[SUPPLIED MATERIAL start]

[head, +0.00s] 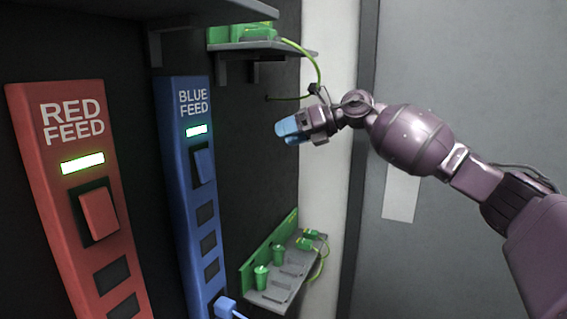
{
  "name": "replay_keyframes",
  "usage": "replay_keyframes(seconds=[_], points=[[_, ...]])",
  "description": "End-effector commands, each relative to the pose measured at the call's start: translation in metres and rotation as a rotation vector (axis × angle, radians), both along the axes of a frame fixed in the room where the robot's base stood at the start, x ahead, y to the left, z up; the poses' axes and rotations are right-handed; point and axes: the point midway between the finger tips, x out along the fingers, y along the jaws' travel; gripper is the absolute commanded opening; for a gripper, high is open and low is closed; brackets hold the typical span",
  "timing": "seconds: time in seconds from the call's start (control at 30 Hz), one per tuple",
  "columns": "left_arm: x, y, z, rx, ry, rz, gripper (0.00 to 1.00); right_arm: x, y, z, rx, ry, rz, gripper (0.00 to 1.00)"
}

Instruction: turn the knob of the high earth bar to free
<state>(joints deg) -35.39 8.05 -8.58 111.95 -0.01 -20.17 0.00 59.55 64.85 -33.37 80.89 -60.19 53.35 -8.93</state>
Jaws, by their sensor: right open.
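The high earth bar (240,34) is the green fitting on a grey shelf at the top of the head view. Its upper part is cut off by the dark shelf above and the frame edge. I cannot make out its knob or which way it is set. My right gripper (290,130), with blue fingertips, is open and empty. It hangs in the air below and to the right of the high earth bar, apart from it. The view does not show my left gripper.
A green-yellow cable (316,66) curves down from the high bar near my right wrist. A lower green earth bar (262,262) with knobs sits on a grey shelf below. The red feed panel (75,200) and blue feed panel (190,190) stand at left, both lit green.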

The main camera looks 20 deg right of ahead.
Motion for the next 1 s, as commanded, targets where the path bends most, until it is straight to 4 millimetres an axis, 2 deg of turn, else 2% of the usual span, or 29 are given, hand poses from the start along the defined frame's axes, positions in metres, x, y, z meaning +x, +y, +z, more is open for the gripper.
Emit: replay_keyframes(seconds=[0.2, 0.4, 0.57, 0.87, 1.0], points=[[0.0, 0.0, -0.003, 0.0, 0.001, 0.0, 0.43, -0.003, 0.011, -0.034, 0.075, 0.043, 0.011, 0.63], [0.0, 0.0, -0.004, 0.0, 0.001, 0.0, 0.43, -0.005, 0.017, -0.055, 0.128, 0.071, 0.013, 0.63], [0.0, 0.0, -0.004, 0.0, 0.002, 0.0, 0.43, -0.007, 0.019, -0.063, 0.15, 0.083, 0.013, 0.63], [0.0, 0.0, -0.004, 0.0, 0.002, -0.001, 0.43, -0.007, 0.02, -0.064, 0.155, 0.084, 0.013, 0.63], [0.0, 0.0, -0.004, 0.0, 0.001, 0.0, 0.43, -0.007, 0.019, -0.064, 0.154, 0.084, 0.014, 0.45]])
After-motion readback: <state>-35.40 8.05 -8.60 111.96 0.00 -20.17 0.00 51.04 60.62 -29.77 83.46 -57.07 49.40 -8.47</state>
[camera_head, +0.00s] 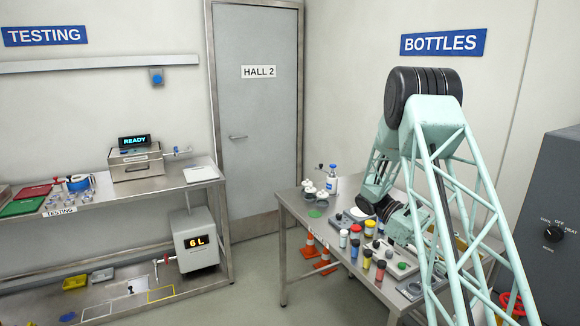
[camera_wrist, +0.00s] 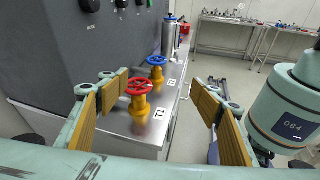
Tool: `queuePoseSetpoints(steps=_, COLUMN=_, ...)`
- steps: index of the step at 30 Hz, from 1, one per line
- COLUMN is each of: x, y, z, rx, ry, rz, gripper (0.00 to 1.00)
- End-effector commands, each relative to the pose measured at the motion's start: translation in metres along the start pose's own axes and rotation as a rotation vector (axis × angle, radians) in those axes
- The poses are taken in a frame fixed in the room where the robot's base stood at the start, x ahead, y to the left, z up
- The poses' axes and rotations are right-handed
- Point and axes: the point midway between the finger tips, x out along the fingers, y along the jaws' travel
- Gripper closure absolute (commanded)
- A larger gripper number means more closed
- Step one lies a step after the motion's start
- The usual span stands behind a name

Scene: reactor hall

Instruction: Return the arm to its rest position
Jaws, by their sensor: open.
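My teal arm (camera_head: 440,118) stands raised in the right half of the head view, with its elbow up and its forearm folded down over the bottle table. My gripper cannot be made out clearly in the head view. In the wrist view my gripper (camera_wrist: 160,88) is open, its two yellow-padded fingers wide apart. Nothing is held between them. Beyond the fingers, a red-wheeled valve (camera_wrist: 140,90) and a blue-wheeled valve (camera_wrist: 157,68) stand on a metal bench marked T1 and T2. I cannot tell how far the fingers are from them.
The bottle table (camera_head: 318,228) holds several coloured bottles under my arm. A dark cabinet (camera_head: 553,215) stands at the right. The testing bench (camera_head: 110,205) is at the left. Orange cones (camera_head: 310,246) stand beneath the bottle table. The floor in front of the door (camera_head: 258,130) is clear.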

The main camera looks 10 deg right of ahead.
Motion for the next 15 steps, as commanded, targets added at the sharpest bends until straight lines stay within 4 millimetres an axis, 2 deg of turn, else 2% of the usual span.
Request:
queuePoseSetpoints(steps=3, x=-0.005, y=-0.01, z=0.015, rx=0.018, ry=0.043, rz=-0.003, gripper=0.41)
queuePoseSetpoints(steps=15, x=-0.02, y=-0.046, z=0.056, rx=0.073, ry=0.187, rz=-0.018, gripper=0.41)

[SUPPLIED MATERIAL end]

▶ [EXERCISE]
Pick each line holding the word "millimetres" out of the data and copy it.

▶ [TASK RESULT]
Motion for the next 1 s, as commanded, targets where the path bends most, until it is straight to 4 millimetres an axis, 2 deg of turn, else 2% of the usual span, or 29 are given, hand poses from the start along the defined frame's axes, positions in metres, x, y, z meaning +x, +y, +z, more is open for the gripper.
Motion for the next 15 steps, as commanded, targets added at the sharpest bends until straight lines stay within 4 millimetres an axis, 2 deg of turn, else 2% of the usual span.

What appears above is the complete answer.